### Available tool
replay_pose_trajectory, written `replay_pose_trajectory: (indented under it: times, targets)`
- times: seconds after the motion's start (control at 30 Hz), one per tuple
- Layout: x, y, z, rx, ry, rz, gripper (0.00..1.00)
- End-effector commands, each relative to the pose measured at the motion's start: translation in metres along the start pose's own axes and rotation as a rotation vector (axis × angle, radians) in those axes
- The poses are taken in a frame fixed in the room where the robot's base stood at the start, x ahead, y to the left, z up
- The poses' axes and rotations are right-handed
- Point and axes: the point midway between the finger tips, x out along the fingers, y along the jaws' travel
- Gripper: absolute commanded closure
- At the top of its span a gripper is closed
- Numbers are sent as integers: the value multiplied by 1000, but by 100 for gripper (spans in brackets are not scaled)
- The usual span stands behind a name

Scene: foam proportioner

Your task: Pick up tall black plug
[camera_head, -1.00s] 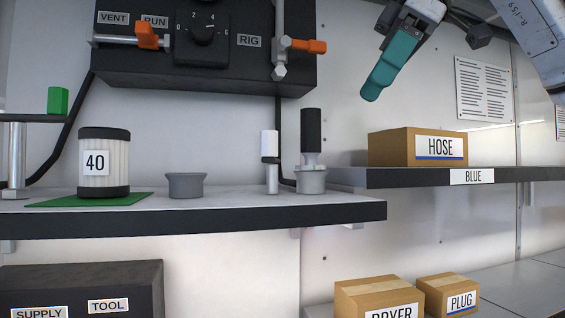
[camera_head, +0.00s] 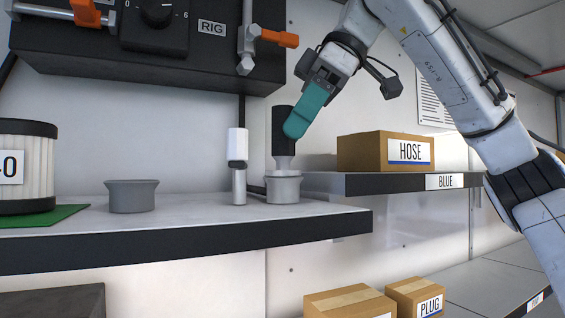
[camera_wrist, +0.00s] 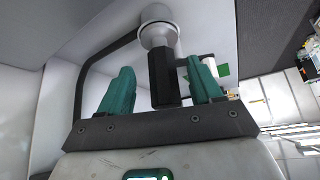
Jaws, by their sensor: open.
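The tall black plug (camera_head: 283,132) stands upright in a grey cup-shaped holder (camera_head: 284,189) near the right end of the upper shelf. It has a black top and a pale lower stem. My gripper (camera_head: 296,126) is at the plug's black top, its teal finger partly in front of it. In the wrist view the plug (camera_wrist: 163,78) lies between the two teal fingers of my gripper (camera_wrist: 160,88), with a gap on each side. The fingers are open and do not hold it.
A shorter white-topped plug (camera_head: 238,150) stands close to the left of the black plug. An empty grey cup (camera_head: 132,196) is farther left. The HOSE box (camera_head: 375,152) sits on the shelf to the right. The black control panel (camera_head: 110,50) hangs above.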

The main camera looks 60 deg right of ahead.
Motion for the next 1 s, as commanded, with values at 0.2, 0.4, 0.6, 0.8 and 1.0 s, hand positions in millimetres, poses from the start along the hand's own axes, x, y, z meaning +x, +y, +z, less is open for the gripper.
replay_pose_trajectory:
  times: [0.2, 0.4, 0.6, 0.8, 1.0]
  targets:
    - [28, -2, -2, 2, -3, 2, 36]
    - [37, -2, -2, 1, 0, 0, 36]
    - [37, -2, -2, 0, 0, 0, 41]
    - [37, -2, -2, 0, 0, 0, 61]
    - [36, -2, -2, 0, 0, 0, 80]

::::

▸ **BRIEF**
Wherever a line in the data above holds "ahead", copy that line.

▸ **ANSWER TO THIS EXERCISE**
- The poses are taken in a frame fixed in the room where the robot's base stood at the start, x ahead, y to the left, z up
The main camera looks 60 deg right of ahead.

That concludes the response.